## Material supplied:

-- begin --

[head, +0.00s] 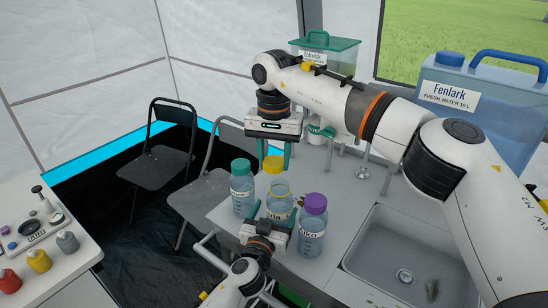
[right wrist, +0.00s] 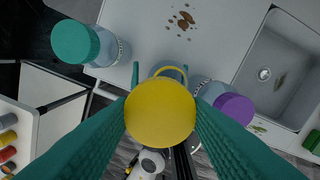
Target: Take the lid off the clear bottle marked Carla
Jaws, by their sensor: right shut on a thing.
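The clear bottle with a yellow rim (head: 281,198) stands in the middle of a row; its label is mostly hidden, so I cannot read the name. My right gripper (head: 274,157) is shut on the yellow lid (head: 273,164), which appears raised above the bottle's neck. The lid fills the middle of the right wrist view (right wrist: 160,112), with a yellow ring (right wrist: 172,70) showing behind it. My left gripper (head: 272,214) is low at the bottle's near side, its fingers on either side of the body. I cannot tell whether they press on it.
A teal-lidded bottle (head: 242,190) stands left of the middle one, a purple-lidded bottle (head: 312,228) close on its right. A sink (head: 405,255) lies to the right. A blue water container (head: 480,105) stands behind. Chairs (head: 158,160) stand to the left.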

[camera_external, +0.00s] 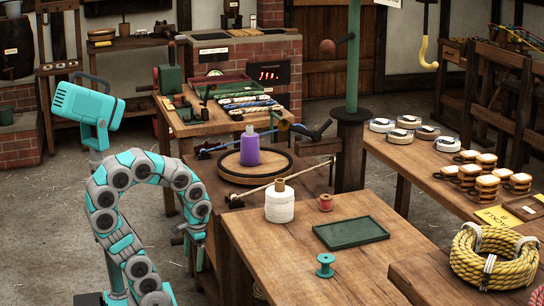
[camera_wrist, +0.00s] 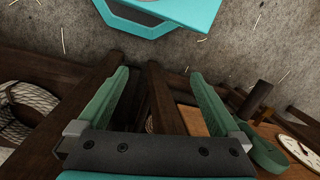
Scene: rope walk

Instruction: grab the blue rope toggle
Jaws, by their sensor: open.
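I cannot pick out the blue rope toggle for certain. Several short rope-like pieces (camera_external: 248,104), some with blue in them, lie in a row on the back wooden table in the external view. No blue toggle shows in the wrist view.
The front table holds a white spool (camera_external: 279,206), a green tray (camera_external: 350,233) and a green spool (camera_external: 325,266). A green post (camera_external: 352,60) stands behind it.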

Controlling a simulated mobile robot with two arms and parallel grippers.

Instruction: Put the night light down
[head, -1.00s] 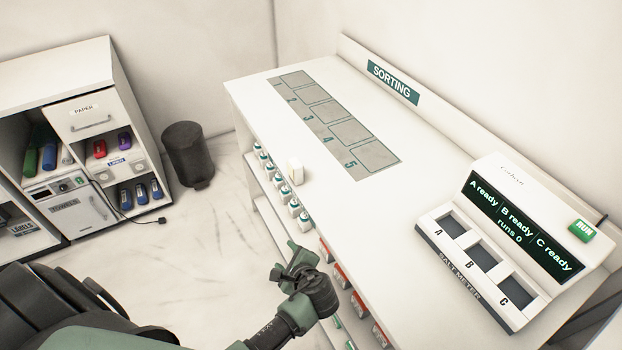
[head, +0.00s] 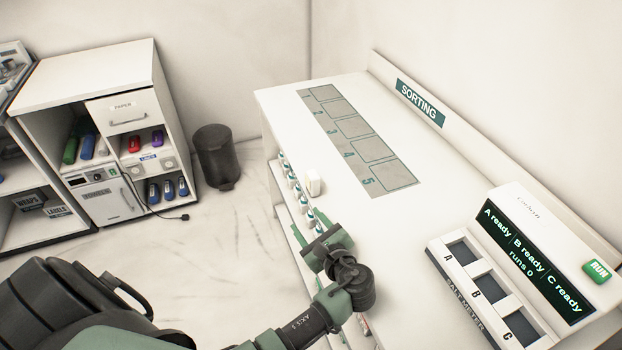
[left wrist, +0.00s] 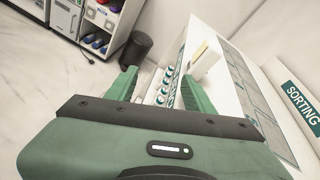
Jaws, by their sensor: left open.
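A small white block with a cream side, which looks like the night light (head: 314,184), stands on the white counter (head: 405,235) near its left edge, beside the slot marked 5. It also shows in the left wrist view (left wrist: 207,60), beyond the fingers. My green left gripper (head: 327,243) is at the counter's left edge, nearer to me than the block and apart from it. In the left wrist view its two fingers (left wrist: 160,88) are spread with nothing held between them. My right gripper is not in view.
Grey numbered slots (head: 358,140) lie empty on the counter under the SORTING sign (head: 420,102). A salt meter (head: 520,265) stands at the right. Several small white-and-teal items (head: 302,203) line the shelf under the counter edge. A dark bin (head: 217,157) stands on the floor.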

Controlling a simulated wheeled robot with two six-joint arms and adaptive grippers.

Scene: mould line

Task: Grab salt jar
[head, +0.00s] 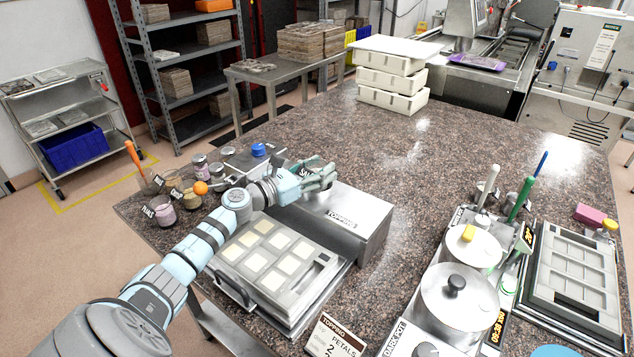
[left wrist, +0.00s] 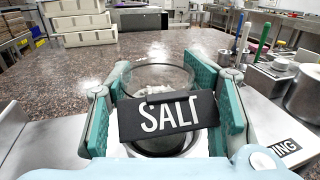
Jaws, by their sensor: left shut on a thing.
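The salt jar (left wrist: 158,78) is a clear glass jar with a black label reading SALT. In the left wrist view it sits between the two teal finger pads of my left gripper (left wrist: 160,105), which is shut on it. In the head view my left gripper (head: 322,177) is over the back part of the steel topping box (head: 340,222), and the jar is mostly hidden behind the fingers. I cannot tell whether the jar touches the surface under it. My right gripper is not in view.
Several small jars (head: 165,214) stand at the counter's left edge. A mould (head: 265,262) with pale squares lies in front of the topping box. Pots (head: 458,297) stand to the right, and stacked white trays (head: 392,80) at the back. The granite counter (head: 440,150) is clear in the middle.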

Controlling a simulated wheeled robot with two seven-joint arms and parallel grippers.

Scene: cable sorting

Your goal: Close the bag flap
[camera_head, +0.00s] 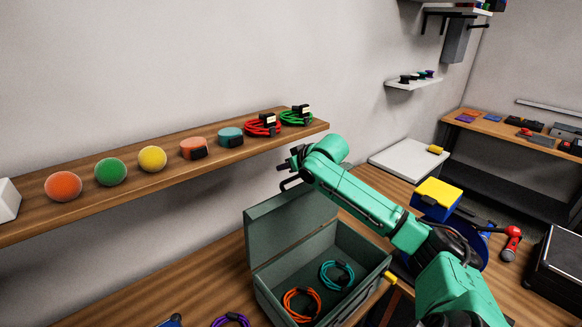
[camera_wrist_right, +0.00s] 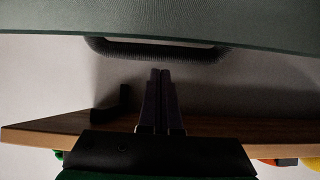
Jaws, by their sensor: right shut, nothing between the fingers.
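The bag is a dark green box-shaped case (camera_head: 330,243) on the wooden table. Its flap (camera_head: 285,225) stands open and upright along the back left side. An orange cable coil (camera_head: 301,303) and a teal cable coil (camera_head: 337,274) lie inside. My right gripper (camera_head: 293,163) is past the flap's upper edge, near the wall, with its fingers shut and empty. In the right wrist view, the shut fingers (camera_wrist_right: 160,80) point at a dark handle (camera_wrist_right: 155,50) on the flap's green edge (camera_wrist_right: 200,22). Whether they touch it, I cannot tell. My left gripper is out of view.
A wooden wall shelf (camera_head: 225,152) holding balls, tape-like rolls and red and green cables runs close to my right gripper. A yellow-topped block (camera_head: 437,193) and a red-headed tool (camera_head: 511,242) are at right.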

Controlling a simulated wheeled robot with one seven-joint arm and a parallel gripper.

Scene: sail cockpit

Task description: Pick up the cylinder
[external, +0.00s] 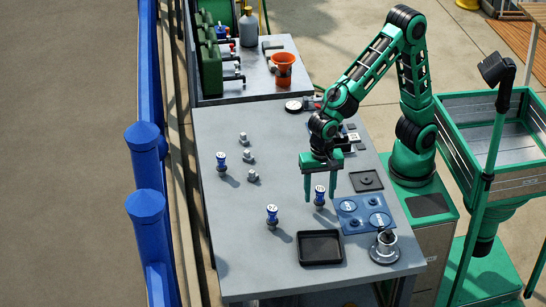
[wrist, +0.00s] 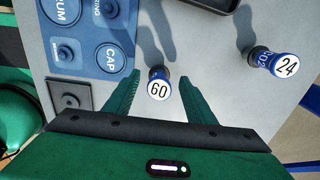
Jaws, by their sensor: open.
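In the external view this cylinder (external: 319,197) is just below my gripper (external: 321,191), which points down and is empty. A third (external: 221,161) stands farther left.
A blue labelled panel (external: 346,206) lies right of the cylinders, with a black tray (external: 320,261) in front. A grey metal cup on a round flange (external: 381,256) stands at the front right. Small metal pieces (external: 252,176) stand on the left. The bench's front left is clear.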

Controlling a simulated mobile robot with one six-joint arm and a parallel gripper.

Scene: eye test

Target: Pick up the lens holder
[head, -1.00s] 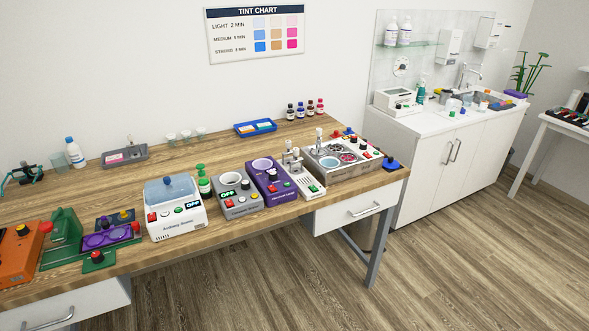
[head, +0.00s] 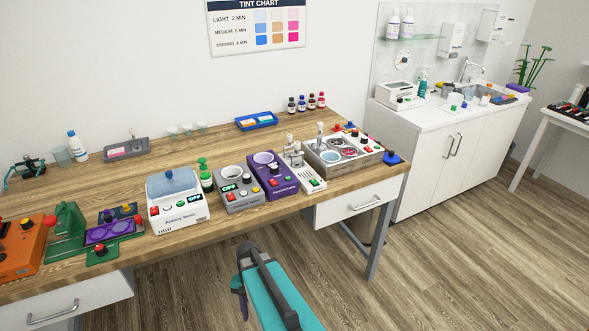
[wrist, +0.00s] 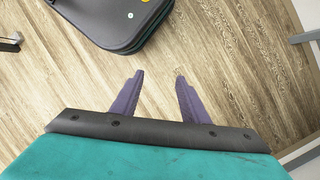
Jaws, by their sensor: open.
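I cannot tell for certain which item is the lens holder. A purple plate with two round lens shapes (head: 109,232) lies on a green base at the left of the wooden bench. A small dark and teal stand (head: 27,170) is at the bench's far left back. My gripper (wrist: 159,75) shows in the wrist view as two purple fingers, spread apart with nothing between them, above the floor. In the head view my teal arm rises at the bottom, in front of the bench and apart from it; its fingers are mostly hidden.
On the wooden bench (head: 225,232) stand a white machine with a blue lid (head: 178,203), a grey unit (head: 240,190), a purple unit (head: 274,175) and a blue tray (head: 256,121). A white sink cabinet (head: 440,165) is at right. Floor in front is clear.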

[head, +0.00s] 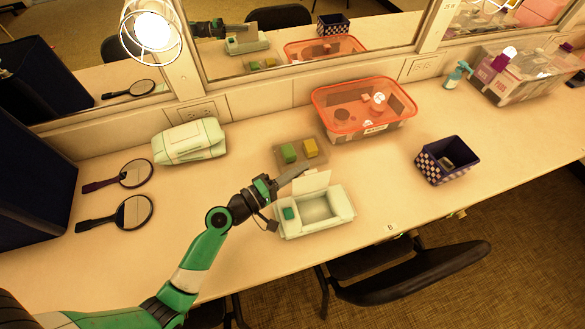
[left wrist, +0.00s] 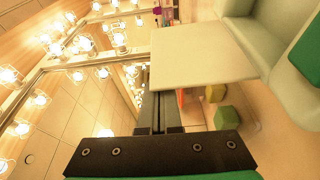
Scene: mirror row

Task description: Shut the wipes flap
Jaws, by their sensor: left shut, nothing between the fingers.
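A pale box (head: 318,222) with an open recess and a green block (head: 289,213) in its left part stands on the counter; I take it for the wipes box. Its cream flap (head: 311,183) stands raised along the back edge, and it is large in the left wrist view (left wrist: 200,55). My left gripper (head: 303,170) is shut and empty, at the back left of the flap. In the left wrist view its fingers (left wrist: 158,108) are together beside the flap; I cannot tell whether they touch it. My right gripper is not in view.
A tray (head: 323,160) with green and yellow blocks lies just behind the flap. A red-rimmed bin (head: 366,125), a soft pale pack (head: 189,142), hand mirrors (head: 130,215) and a checkered basket (head: 428,166) stand around. The counter right of the box is clear.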

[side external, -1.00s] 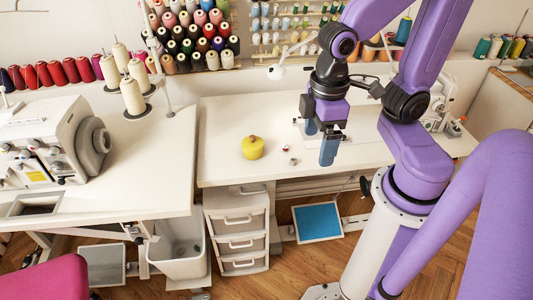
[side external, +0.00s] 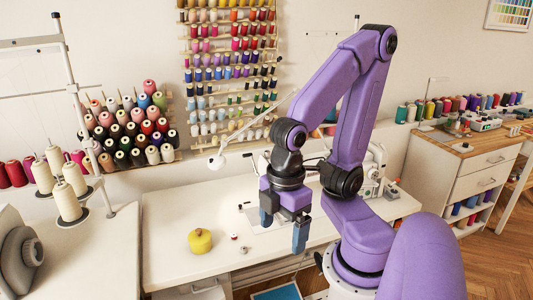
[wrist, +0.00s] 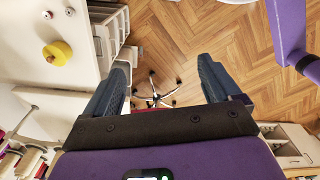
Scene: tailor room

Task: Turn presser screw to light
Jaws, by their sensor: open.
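A white sewing machine (side external: 369,182) stands on the white table behind my arm in the side view. My arm hides part of it, and I cannot make out the presser screw. My gripper (side external: 284,228) points down near the table's front edge, left of the machine and apart from it. In the wrist view the two blue fingers of my gripper (wrist: 163,66) are spread wide, with nothing between them. The sewing machine is not in the wrist view.
A yellow round object (side external: 200,241) and two small spools (side external: 234,237) lie on the white table (side external: 165,215) left of my gripper. A thin lamp arm (side external: 252,130) rises behind. Wood floor (wrist: 178,30) shows below the fingers.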

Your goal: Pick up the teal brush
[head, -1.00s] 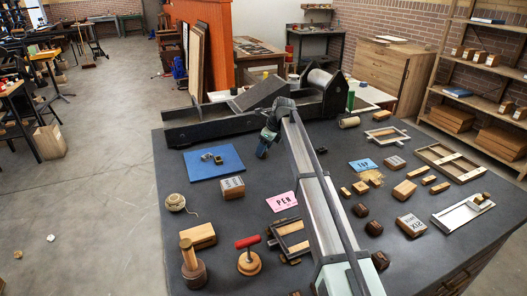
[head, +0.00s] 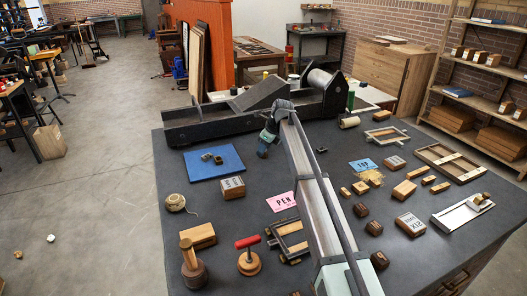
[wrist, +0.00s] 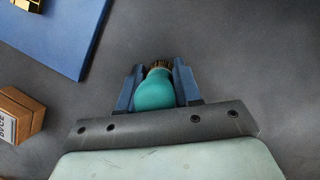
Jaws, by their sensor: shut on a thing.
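The teal brush (wrist: 154,92) sits between the two blue fingers of my gripper (wrist: 157,84) in the wrist view. Both fingers press its sides, and its dark bristles show at the far end. My own arm and hand hide most of the brush there. I cannot tell whether the brush touches the table.
The blue board (head: 215,166) with small brass pieces lies to the left, and a labelled wooden block (head: 232,188) stands in front of it. The black press bed (head: 215,125) runs behind. A pink card (head: 281,202) lies nearer. The table around the gripper is clear.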

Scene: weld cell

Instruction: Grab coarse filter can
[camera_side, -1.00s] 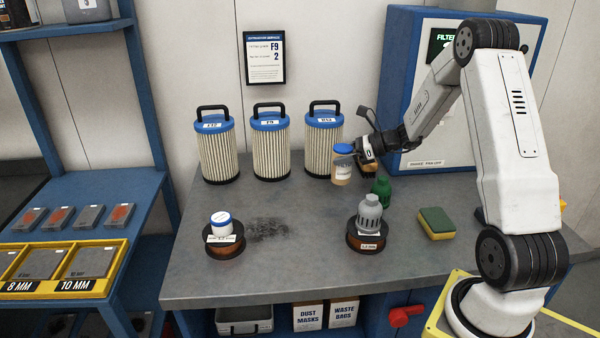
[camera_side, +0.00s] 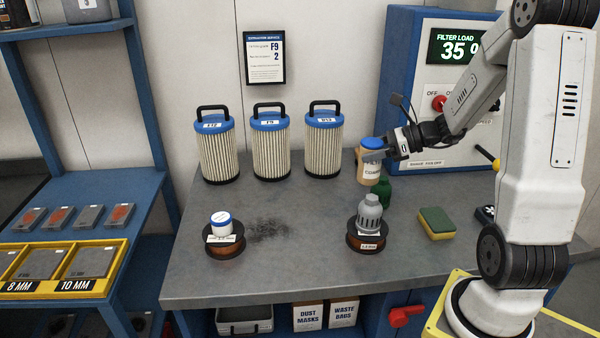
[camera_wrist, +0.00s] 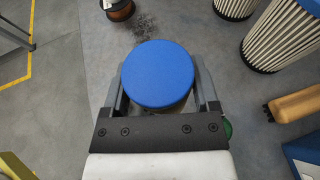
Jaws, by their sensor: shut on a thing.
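The coarse filter can (camera_side: 369,172) has a tan body, a blue lid and a white label with partly readable lettering. In the side view it is upright behind the green bottle, near the cabinet. My gripper (camera_side: 388,148) is shut on it from the right. In the wrist view, the can's round blue lid (camera_wrist: 158,75) fills the space between the two fingers of my gripper (camera_wrist: 160,88). The lid hides most of the can's body there. I cannot tell how far its base is above the bench.
Three pleated filters with blue tops (camera_side: 270,145) stand at the back left. A green bottle (camera_side: 382,190) and a grey ribbed bottle (camera_side: 370,213) on a spool are close in front. A sponge (camera_side: 436,223) lies right. The blue cabinet (camera_side: 400,70) is behind.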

-- end --

## Problem to solve:
Repeat only what runs from the first line of the records above to the line with "Target: Take the", both included, word for word, minus the pictures.

## Final result:
[head, +0.00s] 
[right wrist, +0.00s] 
Target: Take the lid off the clear bottle marked Carla

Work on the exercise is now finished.